::: Record extracts :::

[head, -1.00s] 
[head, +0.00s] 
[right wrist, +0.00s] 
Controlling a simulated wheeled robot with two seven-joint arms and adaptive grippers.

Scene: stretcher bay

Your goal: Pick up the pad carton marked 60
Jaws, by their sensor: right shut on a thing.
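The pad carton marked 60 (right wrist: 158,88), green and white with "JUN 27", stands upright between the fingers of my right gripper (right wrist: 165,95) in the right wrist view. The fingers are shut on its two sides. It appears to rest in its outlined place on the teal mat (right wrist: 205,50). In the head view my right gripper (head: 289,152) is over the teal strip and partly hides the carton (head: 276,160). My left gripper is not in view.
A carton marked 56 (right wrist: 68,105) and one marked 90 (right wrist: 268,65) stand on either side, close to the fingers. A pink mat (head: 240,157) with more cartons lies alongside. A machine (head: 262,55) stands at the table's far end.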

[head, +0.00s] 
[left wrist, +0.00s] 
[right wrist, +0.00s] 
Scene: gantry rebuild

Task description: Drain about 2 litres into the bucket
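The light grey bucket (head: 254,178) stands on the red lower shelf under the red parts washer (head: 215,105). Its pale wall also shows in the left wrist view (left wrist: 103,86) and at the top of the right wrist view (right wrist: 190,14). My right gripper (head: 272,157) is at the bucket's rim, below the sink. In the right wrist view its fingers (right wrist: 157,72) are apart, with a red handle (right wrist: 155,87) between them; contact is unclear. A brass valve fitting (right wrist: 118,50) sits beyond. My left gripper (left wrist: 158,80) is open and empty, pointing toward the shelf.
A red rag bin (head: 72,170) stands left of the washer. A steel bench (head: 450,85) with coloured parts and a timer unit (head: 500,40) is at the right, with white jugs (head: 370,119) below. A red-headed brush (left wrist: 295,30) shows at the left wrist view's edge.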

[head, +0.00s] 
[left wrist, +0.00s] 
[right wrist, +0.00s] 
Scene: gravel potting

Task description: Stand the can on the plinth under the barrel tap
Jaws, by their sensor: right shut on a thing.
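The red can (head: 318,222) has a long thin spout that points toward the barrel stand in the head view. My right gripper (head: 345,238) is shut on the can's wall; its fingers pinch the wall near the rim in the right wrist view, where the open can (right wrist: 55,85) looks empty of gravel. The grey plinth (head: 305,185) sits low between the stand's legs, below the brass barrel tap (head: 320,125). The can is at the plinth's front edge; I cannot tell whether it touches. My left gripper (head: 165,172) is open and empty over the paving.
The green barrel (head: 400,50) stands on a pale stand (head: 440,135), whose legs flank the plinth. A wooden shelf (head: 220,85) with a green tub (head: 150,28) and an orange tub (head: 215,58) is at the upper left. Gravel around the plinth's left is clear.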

:::
::: Record extracts :::

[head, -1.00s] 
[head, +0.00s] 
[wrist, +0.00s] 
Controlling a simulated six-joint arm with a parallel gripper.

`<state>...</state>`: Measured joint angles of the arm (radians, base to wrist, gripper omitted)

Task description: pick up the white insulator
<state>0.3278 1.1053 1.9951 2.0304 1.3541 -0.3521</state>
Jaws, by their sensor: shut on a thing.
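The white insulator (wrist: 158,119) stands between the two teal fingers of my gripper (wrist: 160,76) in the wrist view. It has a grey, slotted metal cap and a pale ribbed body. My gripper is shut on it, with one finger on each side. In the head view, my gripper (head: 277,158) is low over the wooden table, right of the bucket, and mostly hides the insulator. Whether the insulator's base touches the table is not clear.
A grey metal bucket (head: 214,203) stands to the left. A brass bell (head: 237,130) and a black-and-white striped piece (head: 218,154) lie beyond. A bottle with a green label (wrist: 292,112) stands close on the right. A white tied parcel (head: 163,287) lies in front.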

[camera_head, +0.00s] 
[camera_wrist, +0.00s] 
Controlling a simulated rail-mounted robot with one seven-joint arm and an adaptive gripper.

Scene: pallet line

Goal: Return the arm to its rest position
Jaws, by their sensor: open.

:::

* **Directions for this task**
Above are the entries. Output exactly the lines beginning with the line that has "Scene: pallet line" and ending with the line that has "Jaws, by their sensor: open.".

* **The solution**
Scene: pallet line

Goal: Return the arm to its rest position
Jaws, by their sensor: open.

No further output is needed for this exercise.